Nos dois casos o problema é a ausência de perspetiva do papel do jornalismo na sociedade e o desconhecimento (ou será esquecimento?) das regras próprias do texto jornalístico.

Comecemos pela praga (dos gatos), a notícia, como tese geral só existe se o facto que descreve for de interesse geral; alguém, um cidadão que tenha em casa um inusitado número de gatos, só será notícia se esse facto se intrometer na vida dos vizinhos, seja por fazerem barulho, cheirarem mal ou constituírem uma ameaça à saúde pública.

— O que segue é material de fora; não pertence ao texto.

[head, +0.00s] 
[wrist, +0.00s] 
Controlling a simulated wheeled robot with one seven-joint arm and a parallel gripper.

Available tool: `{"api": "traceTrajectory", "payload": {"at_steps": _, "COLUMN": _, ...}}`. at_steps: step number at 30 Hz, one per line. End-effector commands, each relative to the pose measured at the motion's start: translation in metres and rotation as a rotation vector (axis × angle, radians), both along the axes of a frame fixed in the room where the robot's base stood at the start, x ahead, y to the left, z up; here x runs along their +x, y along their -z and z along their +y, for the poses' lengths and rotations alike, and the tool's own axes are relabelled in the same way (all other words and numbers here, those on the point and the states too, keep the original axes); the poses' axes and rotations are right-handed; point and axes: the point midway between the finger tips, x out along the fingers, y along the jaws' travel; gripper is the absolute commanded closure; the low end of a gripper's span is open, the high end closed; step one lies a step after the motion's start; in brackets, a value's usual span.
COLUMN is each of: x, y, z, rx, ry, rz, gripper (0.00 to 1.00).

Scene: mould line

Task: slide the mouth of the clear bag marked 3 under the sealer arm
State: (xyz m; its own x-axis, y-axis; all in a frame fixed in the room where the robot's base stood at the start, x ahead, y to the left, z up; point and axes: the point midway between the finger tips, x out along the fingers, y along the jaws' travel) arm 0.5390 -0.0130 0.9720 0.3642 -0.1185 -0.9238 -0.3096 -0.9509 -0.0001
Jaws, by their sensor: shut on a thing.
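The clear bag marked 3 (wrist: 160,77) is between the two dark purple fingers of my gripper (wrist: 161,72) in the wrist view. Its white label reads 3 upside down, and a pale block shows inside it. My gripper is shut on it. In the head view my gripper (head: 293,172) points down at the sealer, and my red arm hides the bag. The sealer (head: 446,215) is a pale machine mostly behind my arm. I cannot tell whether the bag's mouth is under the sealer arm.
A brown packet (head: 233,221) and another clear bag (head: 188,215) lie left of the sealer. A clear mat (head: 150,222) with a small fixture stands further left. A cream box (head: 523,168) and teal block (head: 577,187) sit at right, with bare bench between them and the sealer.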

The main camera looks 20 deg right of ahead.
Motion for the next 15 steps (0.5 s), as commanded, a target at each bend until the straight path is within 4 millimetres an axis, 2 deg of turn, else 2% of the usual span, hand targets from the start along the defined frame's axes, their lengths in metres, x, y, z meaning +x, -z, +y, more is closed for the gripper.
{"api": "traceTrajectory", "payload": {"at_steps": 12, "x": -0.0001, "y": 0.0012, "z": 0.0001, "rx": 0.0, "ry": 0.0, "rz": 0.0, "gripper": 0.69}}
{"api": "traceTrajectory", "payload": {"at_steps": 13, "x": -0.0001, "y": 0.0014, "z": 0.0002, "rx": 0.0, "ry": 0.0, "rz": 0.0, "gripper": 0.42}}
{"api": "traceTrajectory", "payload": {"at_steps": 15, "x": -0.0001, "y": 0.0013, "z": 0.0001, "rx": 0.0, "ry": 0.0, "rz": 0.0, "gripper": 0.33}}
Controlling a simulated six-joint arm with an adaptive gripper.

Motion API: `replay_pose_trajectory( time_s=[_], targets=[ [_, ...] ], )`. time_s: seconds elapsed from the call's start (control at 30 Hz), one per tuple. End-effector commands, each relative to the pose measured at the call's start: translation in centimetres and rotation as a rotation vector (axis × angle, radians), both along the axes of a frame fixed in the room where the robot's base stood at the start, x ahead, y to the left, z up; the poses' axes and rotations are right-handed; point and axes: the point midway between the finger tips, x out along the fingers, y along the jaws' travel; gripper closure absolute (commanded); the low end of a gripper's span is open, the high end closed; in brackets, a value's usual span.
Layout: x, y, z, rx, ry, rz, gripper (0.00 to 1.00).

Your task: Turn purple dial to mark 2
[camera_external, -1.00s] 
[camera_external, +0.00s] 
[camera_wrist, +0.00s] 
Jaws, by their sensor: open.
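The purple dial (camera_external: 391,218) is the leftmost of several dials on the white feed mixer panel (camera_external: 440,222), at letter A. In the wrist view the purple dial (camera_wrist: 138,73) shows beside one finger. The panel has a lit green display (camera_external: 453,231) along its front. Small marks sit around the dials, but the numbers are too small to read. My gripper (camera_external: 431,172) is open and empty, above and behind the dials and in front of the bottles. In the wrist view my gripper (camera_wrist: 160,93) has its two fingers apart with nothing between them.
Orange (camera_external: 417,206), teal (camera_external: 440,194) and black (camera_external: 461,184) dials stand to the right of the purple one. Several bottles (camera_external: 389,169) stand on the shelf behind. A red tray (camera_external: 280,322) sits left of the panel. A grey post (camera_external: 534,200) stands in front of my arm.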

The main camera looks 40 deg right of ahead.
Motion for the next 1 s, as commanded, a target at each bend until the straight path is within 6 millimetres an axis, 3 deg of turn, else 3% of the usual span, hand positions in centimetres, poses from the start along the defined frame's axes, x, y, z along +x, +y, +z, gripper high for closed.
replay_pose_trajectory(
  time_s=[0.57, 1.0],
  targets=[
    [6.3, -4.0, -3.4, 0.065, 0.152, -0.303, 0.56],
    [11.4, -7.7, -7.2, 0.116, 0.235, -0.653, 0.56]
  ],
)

Dar de comer aos gatos (como aos pombos nas cidades) não é um ato meritório embora, em sentido contrário, maltratar animais seja condenável e por isso noticiável, se os métodos utilizados forem ilícitos – e é preciso que se verifiquem as duas premissas, a maldade e a ilicitude – e como utilizar informação jornalística para fazer propaganda política eleitoral também o é - mas é necessário que o espaço do comentário seja maior do que o da notícia, ou que seja, tendente a defraudar a igualdade de tratamento das candidaturas (lei 85/D de 1975) - portanto o que quero dizer é que em ambos os casos existem medidas para avaliar o que fica de fora da boa prática jornalística e pode ser considerado ilícito.

Como já passaram algumas semanas sobre o episódio da praga dos gatos, quero aqui deixar a minha visão muito clara que numa notícia o que se deve ter em conta é o interesse dos leitores e não a sensibilidade (justa e considerável) de pessoa ou de um grupo de pessoas que constituem apenas uma parte do grupo que são os leitores, neste caso, de um jornal.

Sem a qualificação dada por praga – etimologicamente chaga, do latim plaga, golpe no sentido de ferida resultante de um golpe, portanto de efeitos que não existiriam se o golpe não tivesse sido dado – o sentido da notícia seria irrelevante, um gasto de espaço noticioso, pois se a ideia fosse pôr em relevo a benfeitoria de alimentar gatos, o título teria de referir o benfeitor (individual ou coletivo) e não o resultado da existência de um número anormal de gatos. Fazê-lo de outra forma é desconhecer as regras do texto jornalístico e induzir o leitor em erro e isso sim, ética e tecnicamente condenável (embora sempre já desajustado recorrer à ERC para uma situação destas. É como matar pulgas com luvas de boxe…).

De outra forma, a atitude da CNE, depois de décadas de teimosia unilateral, ao convocar os representantes dos media para analisar a possibilidade de se encontrarem regras de boas práticas que permitam uma cobertura jornalística e editorial dos atos eleitorais em Portugal (no imediato as eleições para o Parlamento Europeu de 25 de Maio próximo) de acordo com o desenvolvimento dos media e da democracia em Portugal, parece prometer uma oportunidade aos sistemas de autorregulação, talvez de corregulação, que como já aqui escrevi, e não só acerca deste tema, são as soluções mais eficazes para salvaguardar o jornalismo profissional, a autonomia editorial o pluralismo e a diversidade para escolha, que a sociedade portuguesa merece e espera, 40 anos depois do 25 de Abril (cansa não é, e parecem frases estafadas mas eu ainda não esqueci a censura...).

A CNE só precisa de fazer uma coisa que, aliás, é da sua única e exclusiva competência: determinar a data a partir da qual e para cada tipo de eleição as regras próprias e exclusivas da cobertura jornalística dos atos eleitorais se aplicam em cada tipo e eleição.

E assim as leis caducas e desadequadas ficam apenas com o seu lugar na história sem interferir com jornais, jornalistas, eleitores e cidadãos (sim os políticos são sempre e antes de mais eleitores e cidadãos).